There’s also an undercurrent of masculine identity here: formative and playful, but also that idea that, instead of no longer being a child and “putting away childish things”, to examine them for the lessons learned, or ideas proliferated that may have been exposed as propaganda. Two male artists of colour examining the tools and toys of masculinity is one way to approach Ready Player Two, and is what I mean when I say I plan to revisit and consider other works not discussed here, at a later date. Thankfully, Ready is open until December.

Assu’s painted collages are formal contrasts between the strength and solidity of his “referencing” the stories that are smaller, delicate, yet vivid in a different way from his painted layering. Palimpsest – where the “original writing has been effaced to make room for later writing but of which traces remain” – isn’t new, but here Assu employs this, enhancing and enriching through combination the “surface” and the “ground.” The delicate blues, the gentle pinks, seem almost too “soft” for what’s being shown.

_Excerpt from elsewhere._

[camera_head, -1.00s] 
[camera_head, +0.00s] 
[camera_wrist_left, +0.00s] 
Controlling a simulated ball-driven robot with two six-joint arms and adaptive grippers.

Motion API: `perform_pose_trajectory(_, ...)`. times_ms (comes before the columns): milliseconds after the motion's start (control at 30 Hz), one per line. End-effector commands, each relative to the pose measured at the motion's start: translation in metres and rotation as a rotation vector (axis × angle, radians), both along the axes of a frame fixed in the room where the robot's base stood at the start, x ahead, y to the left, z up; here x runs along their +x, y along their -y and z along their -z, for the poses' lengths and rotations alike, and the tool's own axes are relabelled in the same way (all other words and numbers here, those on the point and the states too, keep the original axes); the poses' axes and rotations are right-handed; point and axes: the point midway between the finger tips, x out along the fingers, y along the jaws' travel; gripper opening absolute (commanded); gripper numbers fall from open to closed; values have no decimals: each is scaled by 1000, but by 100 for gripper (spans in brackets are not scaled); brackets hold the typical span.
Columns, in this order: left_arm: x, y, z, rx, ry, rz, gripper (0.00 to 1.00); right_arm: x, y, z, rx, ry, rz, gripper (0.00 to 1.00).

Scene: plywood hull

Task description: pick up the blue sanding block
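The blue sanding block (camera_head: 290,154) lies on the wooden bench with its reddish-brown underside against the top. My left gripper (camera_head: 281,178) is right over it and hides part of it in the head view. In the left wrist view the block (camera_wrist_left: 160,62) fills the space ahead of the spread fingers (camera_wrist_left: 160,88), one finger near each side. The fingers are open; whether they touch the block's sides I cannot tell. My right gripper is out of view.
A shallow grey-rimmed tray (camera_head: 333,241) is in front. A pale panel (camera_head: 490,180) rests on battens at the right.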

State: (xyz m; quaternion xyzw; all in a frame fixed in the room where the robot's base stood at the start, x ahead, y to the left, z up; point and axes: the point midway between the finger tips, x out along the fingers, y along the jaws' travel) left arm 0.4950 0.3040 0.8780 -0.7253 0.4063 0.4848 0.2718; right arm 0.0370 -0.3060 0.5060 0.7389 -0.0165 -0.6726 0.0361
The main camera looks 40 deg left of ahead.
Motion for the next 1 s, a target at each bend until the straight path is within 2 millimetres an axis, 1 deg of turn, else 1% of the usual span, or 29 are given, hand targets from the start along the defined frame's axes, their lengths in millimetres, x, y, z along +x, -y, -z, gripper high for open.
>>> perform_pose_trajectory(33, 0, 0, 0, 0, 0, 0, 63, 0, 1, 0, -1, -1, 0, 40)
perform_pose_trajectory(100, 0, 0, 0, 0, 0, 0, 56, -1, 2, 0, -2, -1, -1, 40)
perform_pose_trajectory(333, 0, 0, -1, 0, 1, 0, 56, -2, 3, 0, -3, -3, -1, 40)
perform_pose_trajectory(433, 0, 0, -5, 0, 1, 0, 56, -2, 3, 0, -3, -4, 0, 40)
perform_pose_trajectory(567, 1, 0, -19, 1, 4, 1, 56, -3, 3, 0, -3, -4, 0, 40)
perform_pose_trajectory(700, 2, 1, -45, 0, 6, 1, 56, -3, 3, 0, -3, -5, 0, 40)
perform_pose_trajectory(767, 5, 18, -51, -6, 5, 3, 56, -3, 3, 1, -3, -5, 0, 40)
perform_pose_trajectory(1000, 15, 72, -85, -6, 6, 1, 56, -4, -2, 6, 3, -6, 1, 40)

In this instance, the punctilious nature of both artists is a means to an idea. (I offer an apology to Brendan Tang, one of my favourite artists, for not focusing as much on the exquisite works like Manga Ormolu Prototype 1 & 2. A work recently on display at Rodman Hall even reminded a Brock official that RHAC is more than they assume, ahem – but Ready Player Two has so much, too much, and I’m not disingenuous when I say I may revisit it, like I’ve done with Up Close and In Motion at RHAC).

Ready Player Two is almost too much, to be honest. Perhaps that’s why the couch of Rec Room is attractive, as you can pause and return to examine the determining, shaping stories alluded to in Kitchen (In Lieu of Expansion and Fear I choose to Take my Chances and Roll the Dice by Tang) or explore the implications of toys and what they teach us (G.I. PoC, in the Shop, also by Tang). Both artists have extensive web sites (Tang’s is here, Assu’s here), and these can only assist in making sure that the numerous works are considered as fully as they deserve.

This exhibition is at NAC until December 7th, 2018.